>> START INPUT

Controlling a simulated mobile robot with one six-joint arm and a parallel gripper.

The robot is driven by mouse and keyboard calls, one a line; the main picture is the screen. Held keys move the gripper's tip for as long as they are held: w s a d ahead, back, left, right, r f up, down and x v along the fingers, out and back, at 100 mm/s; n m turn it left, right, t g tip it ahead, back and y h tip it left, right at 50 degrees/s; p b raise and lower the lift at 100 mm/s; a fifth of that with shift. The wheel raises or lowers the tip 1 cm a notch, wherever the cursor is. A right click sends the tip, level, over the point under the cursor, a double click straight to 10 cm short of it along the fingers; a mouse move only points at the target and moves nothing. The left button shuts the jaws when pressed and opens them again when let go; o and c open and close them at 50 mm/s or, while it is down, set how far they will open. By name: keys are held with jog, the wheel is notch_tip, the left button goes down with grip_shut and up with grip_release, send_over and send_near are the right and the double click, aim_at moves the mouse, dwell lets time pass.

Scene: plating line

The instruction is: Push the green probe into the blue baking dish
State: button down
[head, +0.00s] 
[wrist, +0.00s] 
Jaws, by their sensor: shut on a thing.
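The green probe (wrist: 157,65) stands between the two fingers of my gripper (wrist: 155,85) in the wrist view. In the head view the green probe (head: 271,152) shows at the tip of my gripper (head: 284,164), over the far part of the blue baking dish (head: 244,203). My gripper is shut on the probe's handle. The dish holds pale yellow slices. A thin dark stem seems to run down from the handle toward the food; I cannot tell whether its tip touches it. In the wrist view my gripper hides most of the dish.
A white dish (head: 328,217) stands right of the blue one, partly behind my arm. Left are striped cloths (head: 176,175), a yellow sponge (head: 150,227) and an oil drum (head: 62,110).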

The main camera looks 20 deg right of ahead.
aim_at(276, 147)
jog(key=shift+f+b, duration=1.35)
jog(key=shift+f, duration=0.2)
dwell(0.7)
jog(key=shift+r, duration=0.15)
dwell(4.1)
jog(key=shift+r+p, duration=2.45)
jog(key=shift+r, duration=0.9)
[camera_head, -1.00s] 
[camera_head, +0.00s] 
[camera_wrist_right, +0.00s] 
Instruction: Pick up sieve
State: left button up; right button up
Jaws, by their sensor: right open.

>> END INPUT

• _AIM_
Give the lines exactly as they stand, from the line with "[head, +0.00s]" through the end of the material.

• _RESULT_
[head, +0.00s] 
[wrist, +0.00s] 
Jaws, by their sensor: shut on a thing.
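The green probe (wrist: 157,65) stands between the two fingers of my gripper (wrist: 155,85) in the wrist view. In the head view the green probe (head: 271,152) shows at the tip of my gripper (head: 284,164), over the far part of the blue baking dish (head: 244,203). My gripper is shut on the probe's handle. The dish holds pale yellow slices. A thin dark stem seems to run down from the handle toward the food; I cannot tell whether its tip touches it. In the wrist view my gripper hides most of the dish.
A white dish (head: 328,217) stands right of the blue one, partly behind my arm. Left are striped cloths (head: 176,175), a yellow sponge (head: 150,227) and an oil drum (head: 62,110).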

The main camera looks 20 deg right of ahead.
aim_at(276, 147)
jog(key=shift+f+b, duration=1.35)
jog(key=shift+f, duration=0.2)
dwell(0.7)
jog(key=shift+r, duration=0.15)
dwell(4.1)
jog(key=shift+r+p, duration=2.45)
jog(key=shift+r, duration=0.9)
[camera_head, -1.00s] 
[camera_head, +0.00s] 
[camera_wrist_right, +0.00s] 
Instruction: Pick up sieve
State: left button up; right button up
Jaws, by their sensor: right open.

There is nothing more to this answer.